After the really excellent v1-14, I thought this one missed the mark in a couple of ways. First, there was a lot of writing that was unnecessary. We really didn't need the second "coyote walk" because it was not much different than the first one. Crush could have summarized it in a line. That was true for a lot of the bar scenes in this update - just say that "the night went on much like Monday until..." and then describe the new event (like the naked wrestling). But, when describing the unique scenes, Crush needed to put a lot more flavor into the writing, like he did in 1-14. Most of the bar writing is longer than it needs to be to just say what is happening, but drier than it needs to be to be really interesting for the reader. As someone suggested above, the story needed a lot more inner voice about submitting to Conner.

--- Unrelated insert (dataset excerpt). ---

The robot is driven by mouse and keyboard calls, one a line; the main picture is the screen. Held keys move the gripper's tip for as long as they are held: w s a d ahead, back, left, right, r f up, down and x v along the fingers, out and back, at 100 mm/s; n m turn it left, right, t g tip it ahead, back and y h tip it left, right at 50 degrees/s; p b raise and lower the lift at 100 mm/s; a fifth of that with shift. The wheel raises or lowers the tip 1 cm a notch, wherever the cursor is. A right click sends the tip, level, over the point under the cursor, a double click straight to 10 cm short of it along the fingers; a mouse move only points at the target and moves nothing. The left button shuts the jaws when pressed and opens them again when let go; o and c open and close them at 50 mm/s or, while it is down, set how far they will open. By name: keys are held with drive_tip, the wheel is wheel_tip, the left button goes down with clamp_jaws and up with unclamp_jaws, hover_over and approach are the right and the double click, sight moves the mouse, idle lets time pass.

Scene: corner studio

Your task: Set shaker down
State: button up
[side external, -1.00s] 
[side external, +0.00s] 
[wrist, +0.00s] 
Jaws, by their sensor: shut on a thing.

I agree with the argument that our agent is "getting into this" sexually a little fast, even if she is an exhibitionist or whatever. HCC should be a very scary place to work for her, given what she knows of its owners and managers. More work days with less description of each day could get her to the point where she is somewhat inured to the danger, with no more writig than we have now.

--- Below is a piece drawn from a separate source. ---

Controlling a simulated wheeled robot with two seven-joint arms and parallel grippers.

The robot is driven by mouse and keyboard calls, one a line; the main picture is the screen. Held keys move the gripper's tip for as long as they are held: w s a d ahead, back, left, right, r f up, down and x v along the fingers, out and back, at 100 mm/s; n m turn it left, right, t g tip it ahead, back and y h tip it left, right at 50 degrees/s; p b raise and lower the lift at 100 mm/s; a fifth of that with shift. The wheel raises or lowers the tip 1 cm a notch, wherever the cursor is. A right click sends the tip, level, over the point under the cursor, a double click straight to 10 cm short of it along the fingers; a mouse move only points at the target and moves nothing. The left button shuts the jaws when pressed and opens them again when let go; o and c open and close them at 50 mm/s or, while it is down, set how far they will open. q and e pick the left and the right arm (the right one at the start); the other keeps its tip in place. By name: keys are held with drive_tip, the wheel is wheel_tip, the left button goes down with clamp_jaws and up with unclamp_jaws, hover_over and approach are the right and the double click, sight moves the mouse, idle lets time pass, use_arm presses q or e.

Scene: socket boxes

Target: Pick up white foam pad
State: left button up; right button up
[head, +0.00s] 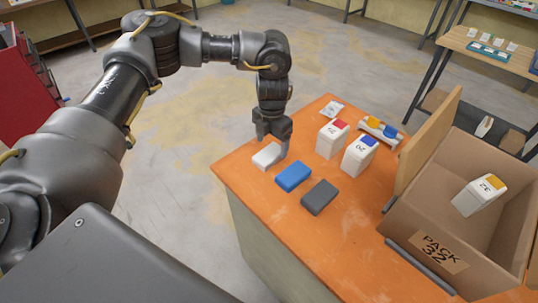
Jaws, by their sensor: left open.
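The white foam pad (267,156) lies on the orange tabletop near its left edge. My left gripper (271,137) points down right at the pad, with its fingers just over or around it; whether they touch it I cannot tell. The jaws are open. Part of the pad's far side is hidden by the gripper. A blue pad (293,176) and a dark grey pad (319,197) lie in a row beside it. My right gripper is not in view.
Two white boxes, one red-topped (332,139) and one blue-topped (358,155), stand behind the pads. A cardboard box (430,215) marked "PACK 32" holds a yellow-topped white box (479,195) at right. A small rack (379,131) stands behind. The table's front is clear.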

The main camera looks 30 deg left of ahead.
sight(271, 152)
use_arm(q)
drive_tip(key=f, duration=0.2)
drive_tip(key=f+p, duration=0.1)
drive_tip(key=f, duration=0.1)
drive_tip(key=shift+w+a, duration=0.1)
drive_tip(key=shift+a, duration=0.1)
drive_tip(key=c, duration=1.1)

The break-in was the best part of the episode. Lots of inner voice stuff, writing for the senses, appeals to emotion, and interesting technical detail. Someone asked above why the break-in was undertaken like "a cross-border operation," but the story makes it clear that these guys are in tight with Bangkok organized crime, so this was a potentially very violent operation. It made sense to be prepared for major opposition.

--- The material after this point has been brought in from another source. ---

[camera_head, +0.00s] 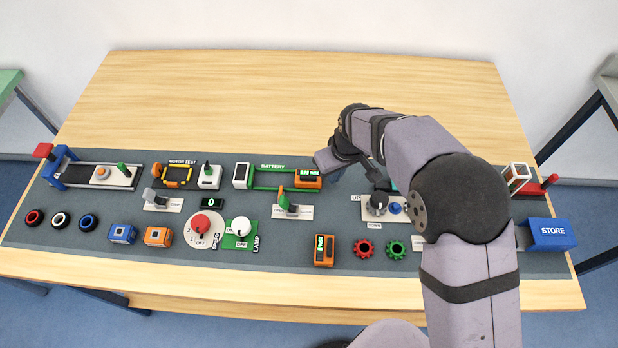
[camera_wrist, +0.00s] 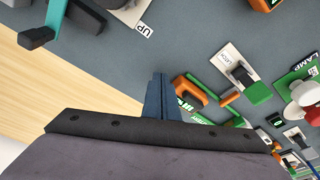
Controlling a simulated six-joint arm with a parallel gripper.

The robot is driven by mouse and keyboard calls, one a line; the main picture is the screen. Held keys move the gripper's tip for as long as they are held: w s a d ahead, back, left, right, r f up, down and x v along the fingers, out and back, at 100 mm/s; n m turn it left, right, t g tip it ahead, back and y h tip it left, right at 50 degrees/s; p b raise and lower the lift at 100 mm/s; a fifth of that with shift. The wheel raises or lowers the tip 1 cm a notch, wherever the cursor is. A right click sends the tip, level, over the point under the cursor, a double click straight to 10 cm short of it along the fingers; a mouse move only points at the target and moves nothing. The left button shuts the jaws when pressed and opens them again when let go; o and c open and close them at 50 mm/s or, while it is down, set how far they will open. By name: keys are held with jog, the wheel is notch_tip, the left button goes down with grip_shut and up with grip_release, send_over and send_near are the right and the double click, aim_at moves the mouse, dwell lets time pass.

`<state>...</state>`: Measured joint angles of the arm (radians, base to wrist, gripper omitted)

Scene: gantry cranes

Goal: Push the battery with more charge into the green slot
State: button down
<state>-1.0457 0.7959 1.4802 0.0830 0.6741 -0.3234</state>
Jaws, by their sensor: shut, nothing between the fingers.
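The green slot frame marked BATTERY (camera_head: 262,188) lies at the back middle of the mat. An orange battery (camera_head: 309,183) with a lit green display sits at its right end, partly within the frame; how deep, I cannot tell. In the wrist view this battery (camera_wrist: 207,91) is just right of my fingers. A second orange battery (camera_head: 323,260) with a green display lies apart at the front. Both displays are too small to compare surely. My gripper (camera_wrist: 160,78) is shut and empty, close beside the first battery's outer right end; contact is unclear. Its fingertips are mostly hidden in the head view.
A green-handled switch (camera_head: 285,205) stands in front of the slot. A lamp dial (camera_head: 241,231) and red dial (camera_head: 201,226) are front left. The bare wood behind the mat is clear.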

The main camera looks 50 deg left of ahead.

But the complaint that there are not meaningful choices here is actually an unfair one, since we knew going in that this whole series of episodes were just the setup for the choice-making portion of the game, and adding meaningful choices at this point would just slow down the progress on story development. It's a bit ironic that people simultaneously complain that he isn't slowing the story down by giving the player meaningful choices and thus creating multiple branches to be written before the story can advance, and also complain that the story is moving too slowly!
I have encouraged Crush to keep writing this story free of meaningful choices until he gets to the end, and then come back and add choices and branches. There are games here with little meaningful choice that do quite well (see, for instance, Divergence, Beyond the Singularity) and many, many abandoned stories that had too many "meaningful choices" and thus so many branches that the developer's moral broke when contemplating how complicated finishing the story would be.
Criticisms of the pace of writing are well-founded, I think, but the pace of Crush's writing is what it is. It's not like he can be criticized for suddenly slowing down. Those for whom the pace is unbearably slow should just forget about the game for a couple of years, because the pace doesn't look like it is going to change.